The Ak-Chin Indian Community cried trespassing on Thursday, halting Maricopa’s construction crew just as they were about to forge the link between John Wayne Parkway and Interstate 10. In response, Maricopa Mayor Nancy Smith isn’t backing down — she’s daring the tribe to play by the rules.

Smith’s ultimatum: Either give a green light to the permits granted by Pinal County and the Arizona Department of Transportation for the critical John Wayne Parkway and Sonoran Desert Parkway intersection work, or get axed from the project.

Meanwhile, the Bureau of Indian Affairs in Sacaton has thrown its weight behind Ak-Chin’s claims, issuing cease-and-desist orders. The federal agency accused the city of flouting a Sept. 1 plea to halt construction until it granted the legal right-of-way necessary to conduct work near Ak-Chin’s casino and entertainment complex.
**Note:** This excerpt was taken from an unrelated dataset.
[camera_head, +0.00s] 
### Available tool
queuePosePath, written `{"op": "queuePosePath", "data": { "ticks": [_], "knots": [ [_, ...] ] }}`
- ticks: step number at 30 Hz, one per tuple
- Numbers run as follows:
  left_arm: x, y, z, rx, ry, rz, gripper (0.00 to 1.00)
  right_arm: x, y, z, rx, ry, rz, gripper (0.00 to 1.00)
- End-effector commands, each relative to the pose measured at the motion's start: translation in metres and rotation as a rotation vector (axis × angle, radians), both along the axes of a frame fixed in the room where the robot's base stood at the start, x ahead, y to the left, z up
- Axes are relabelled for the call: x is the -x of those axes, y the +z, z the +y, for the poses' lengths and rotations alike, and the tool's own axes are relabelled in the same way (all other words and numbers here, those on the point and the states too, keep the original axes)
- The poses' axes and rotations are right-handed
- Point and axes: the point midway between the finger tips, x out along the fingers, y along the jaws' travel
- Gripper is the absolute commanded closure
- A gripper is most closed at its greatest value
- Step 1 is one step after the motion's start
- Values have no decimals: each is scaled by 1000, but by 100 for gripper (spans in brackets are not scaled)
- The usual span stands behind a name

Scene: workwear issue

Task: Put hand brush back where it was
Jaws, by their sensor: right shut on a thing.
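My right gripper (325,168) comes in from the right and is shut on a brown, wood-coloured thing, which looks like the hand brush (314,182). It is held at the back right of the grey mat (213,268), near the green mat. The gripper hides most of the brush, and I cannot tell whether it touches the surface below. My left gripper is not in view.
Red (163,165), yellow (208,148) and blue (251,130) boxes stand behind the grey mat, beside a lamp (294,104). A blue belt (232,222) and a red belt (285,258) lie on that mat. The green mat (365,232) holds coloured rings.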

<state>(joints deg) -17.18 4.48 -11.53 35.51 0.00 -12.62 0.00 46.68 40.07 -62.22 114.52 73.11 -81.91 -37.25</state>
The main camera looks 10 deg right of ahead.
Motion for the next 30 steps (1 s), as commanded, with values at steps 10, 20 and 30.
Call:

But in a letter from Smith to Ak-Chin leaders last night, the mayor said the tribe’s noncompliance “poses a serious safety concern” as the purpose-made parkway project — now more than a decade in the works — nears completion.

“If the city is unable to install traffic signals, we will still open the Sonoran Desert Parkway for vehicular traffic, even though this would require an alternative permanent traffic condition at the intersection to ensure the safety of the public,” Smith warned.

Smith said the city will commence reworked plans at that intersection Monday, swapping the long-planned traffic signal for stop signs and blocking access to reservation land from the new freeway.

Maricopa will start work on this alternative traffic solution Monday at the intersection of John Wayne Parkway and the Sonoran Desert Parkway.[City of Maricopa]
Maricopa will start work on this alternative traffic solution Monday at the intersection of John Wayne Parkway and the Sonoran Desert Parkway.
[City of Maricopa]
Any future plans to connect traffic signals there and allow access to the entertainment complex “would be at the sole expense of the Ak-Chin Indian Community,” Smith said.

Maricopa spokesperson Quinn Konold told InMaricopa yesterday “the city is confident in its stance on the issue” as it vies for “timely completion of the Sonoran Desert Parkway.”

Ak-Chin is on the clock with just two days to decide whether to follow through with original plans or risk hitting the eject button. Tribal leaders are mum since receipt of Smith’s letter.

“For decades, the Ak-Chin Indian Community has been a good neighbor to the city of Maricopa, so it is deeply disappointing city officials have chosen a path of confrontation instead of cooperation when it comes to roadwork on Desert Sonoran Parkway” Ak-Chin Chairman Robert Miguel said yesterday. “On behalf of the Ak-Chin people, we will pursue all remedies at our disposal to defend our sovereignty and ensure the law is properly followed.”


  1. Federal law trumps city and state. The tribe has to give easements and permission prior to construction. Also she cannot block commerce access to the reservation lands in any way. They should of gotten permissions and easements.

    • That ROW was transferred from Pinal County to the city back in September and finalized with ADOT in December. The BIA never responded to the change within the 60 day process and did not formally respond until May. The contention, from the way I read the older article, is that particular ROW, is not part of the construction process for the Parkway, but is being lumped in as one project. Would that not make it a separate issue from the Parkway construction? From how I read it, they aren’t blocking access to the reservation. You will not be able to go straight when they install stop signs. You can go right or left and enter at the Ferrell light or the casino hotel parking lot… just not straight to the main entrance.

    • Agreed. Smith issuing an ultimatum is childish. The Ak-Chin’s nation has provided many benifits to Maricopa & its’ citizens. For Smith to not sit down with the leaders is arrogany. As stated above “Federal law trumps city and state” & the Bureau of Indian Affairs trump the city of Maricopa.